Written by Maria Pistocchi — Sunday, October 14th, 2012

The Roman Garum

An unbelievable dressing made by the ancient Romans that we would never eat.

The acronym SPQR is well known all around the world, but what does it mean, exactly? The original meaning in Latin is Senatus PopolusQue Romanus, while in English SPQR is translated as The Senate and People of Rome.

In the famous Asterix cartoon, the acronym SPQR has been distorted in a funny way: from the original version explained above, it has become Sono Pazzi Questi Romani that literally means These Romans are crazy.

That’s exactly what I though when, for the first time, I read the recipe of the Garum: how can they eat such a terrible thing? Who might have invented that? And at last what the heck is the Garum?

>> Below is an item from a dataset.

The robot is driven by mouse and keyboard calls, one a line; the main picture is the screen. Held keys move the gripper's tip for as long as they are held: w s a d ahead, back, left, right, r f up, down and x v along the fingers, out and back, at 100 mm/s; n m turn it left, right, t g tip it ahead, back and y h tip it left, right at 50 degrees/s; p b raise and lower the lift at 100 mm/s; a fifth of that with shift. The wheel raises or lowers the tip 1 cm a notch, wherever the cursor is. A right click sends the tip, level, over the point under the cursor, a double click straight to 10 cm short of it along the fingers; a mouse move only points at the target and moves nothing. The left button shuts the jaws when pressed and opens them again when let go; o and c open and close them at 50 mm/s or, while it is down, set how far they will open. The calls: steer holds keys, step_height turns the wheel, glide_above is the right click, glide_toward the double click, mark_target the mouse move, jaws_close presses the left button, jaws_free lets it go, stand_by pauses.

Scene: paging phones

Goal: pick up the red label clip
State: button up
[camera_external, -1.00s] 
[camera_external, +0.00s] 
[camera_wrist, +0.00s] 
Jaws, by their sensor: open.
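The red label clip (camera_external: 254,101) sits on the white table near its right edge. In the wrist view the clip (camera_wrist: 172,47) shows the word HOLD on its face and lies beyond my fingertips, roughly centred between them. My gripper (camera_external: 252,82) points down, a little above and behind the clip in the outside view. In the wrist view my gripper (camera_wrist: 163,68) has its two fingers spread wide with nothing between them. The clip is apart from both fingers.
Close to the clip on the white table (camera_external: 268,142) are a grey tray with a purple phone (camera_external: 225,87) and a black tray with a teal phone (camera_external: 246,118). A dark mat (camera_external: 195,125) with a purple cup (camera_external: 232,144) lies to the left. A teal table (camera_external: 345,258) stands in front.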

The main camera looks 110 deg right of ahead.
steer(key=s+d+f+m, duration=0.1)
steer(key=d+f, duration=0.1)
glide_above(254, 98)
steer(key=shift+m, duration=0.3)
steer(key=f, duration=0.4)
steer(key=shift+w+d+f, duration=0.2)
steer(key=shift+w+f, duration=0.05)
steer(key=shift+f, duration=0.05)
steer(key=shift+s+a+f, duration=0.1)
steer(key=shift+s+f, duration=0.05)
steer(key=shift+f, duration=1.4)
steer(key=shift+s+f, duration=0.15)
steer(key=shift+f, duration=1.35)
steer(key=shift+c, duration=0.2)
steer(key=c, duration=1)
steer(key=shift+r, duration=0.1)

The Garum - an evil potion (for us)

Mosaic of a fish from Pompeii

The Garum was a sauce used in thousand of ways. It was a spicy sauce, with a strong scent, that the Romans added to everything: soups, vegetables, main dishes and desserts. The Roman poet Marco Valerio Marziale gives us a Garum recipe like the following one:

You have to use oily fish like mackerel and sardines, to which are added, in portion of 1/3, various entrails of fish. You have to prepare a tank well sprinkled with pitch. The tank has to have the capacity of thirty liters. On the bottom of the tank you have to make another layer of dried and tangy herbs as dill, coriander, fennel, celery, mint, pepper, saffron, oregano. On this bottom you have to lay the guts and the whole small fish, while the larger fishes are cut into pieces. Above you have to put a layer of salt that has to be two fingers high. You have to repeat the layers until the rim of the tank. You have to let the fishes stand in salt for seven days. For other days, you have to stir often. Eventually you get a rather thick liquid which is precisely the Garum. It will keep for long.

Strange, isn’t it?

Evolution of the flavours

The Garum might sound horrible — and it really does — but that fact leads us to a profound consideration: everything evolves and it’s all about changes. The mutation we see doesn’t apply only to flavours and aromas, but also to language and everything that concerns human living as well.

Finally we should not surprise ourselves if nowadays those flavours seem intolerable; just one hundred years ago our good dishes would have seemed insane, exactly as we do with the Garum, today.